▶ **GIVEN REQUEST**
Type again, exactly, the lines below from the start through the line that includes "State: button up".
────────────────────
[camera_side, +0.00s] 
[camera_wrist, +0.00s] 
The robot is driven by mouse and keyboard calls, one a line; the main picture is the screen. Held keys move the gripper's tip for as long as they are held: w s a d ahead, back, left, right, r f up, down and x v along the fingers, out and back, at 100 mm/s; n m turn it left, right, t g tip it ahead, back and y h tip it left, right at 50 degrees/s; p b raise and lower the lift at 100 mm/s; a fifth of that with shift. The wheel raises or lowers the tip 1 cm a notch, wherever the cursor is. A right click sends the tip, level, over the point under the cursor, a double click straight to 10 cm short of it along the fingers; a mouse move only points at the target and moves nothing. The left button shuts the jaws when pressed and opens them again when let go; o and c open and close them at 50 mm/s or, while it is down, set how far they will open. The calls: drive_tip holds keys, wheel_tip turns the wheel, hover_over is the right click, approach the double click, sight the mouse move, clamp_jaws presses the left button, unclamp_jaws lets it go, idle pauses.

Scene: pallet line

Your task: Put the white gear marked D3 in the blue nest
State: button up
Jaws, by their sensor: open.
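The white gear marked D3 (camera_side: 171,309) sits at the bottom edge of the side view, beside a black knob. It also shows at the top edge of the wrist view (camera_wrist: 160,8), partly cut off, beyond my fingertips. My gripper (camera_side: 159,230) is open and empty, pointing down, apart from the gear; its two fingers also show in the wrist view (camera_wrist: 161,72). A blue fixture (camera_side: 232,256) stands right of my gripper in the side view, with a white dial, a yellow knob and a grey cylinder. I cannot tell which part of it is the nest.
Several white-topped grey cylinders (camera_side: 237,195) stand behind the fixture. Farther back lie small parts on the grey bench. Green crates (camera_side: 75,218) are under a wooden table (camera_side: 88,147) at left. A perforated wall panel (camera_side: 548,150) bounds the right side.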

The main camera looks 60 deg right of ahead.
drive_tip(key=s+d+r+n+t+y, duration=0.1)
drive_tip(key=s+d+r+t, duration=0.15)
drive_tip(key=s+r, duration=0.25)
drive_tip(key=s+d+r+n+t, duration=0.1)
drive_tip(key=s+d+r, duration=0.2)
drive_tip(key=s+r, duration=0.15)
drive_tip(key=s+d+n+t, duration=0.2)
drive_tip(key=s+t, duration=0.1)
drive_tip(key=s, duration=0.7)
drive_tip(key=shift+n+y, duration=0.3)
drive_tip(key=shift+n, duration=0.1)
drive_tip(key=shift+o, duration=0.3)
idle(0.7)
────────────────────
▶ **TASK RESPONSE**
[camera_side, +0.00s] 
[camera_wrist, +0.00s] 
The robot is driven by mouse and keyboard calls, one a line; the main picture is the screen. Held keys move the gripper's tip for as long as they are held: w s a d ahead, back, left, right, r f up, down and x v along the fingers, out and back, at 100 mm/s; n m turn it left, right, t g tip it ahead, back and y h tip it left, right at 50 degrees/s; p b raise and lower the lift at 100 mm/s; a fifth of that with shift. The wheel raises or lowers the tip 1 cm a notch, wherever the cursor is. A right click sends the tip, level, over the point under the cursor, a double click straight to 10 cm short of it along the fingers; a mouse move only points at the target and moves nothing. The left button shuts the jaws when pressed and opens them again when let go; o and c open and close them at 50 mm/s or, while it is down, set how far they will open. The calls: drive_tip holds keys, wheel_tip turns the wheel, hover_over is the right click, approach the double click, sight the mouse move, clamp_jaws presses the left button, unclamp_jaws lets it go, idle pauses.

Scene: pallet line

Your task: Put the white gear marked D3 in the blue nest
State: button up

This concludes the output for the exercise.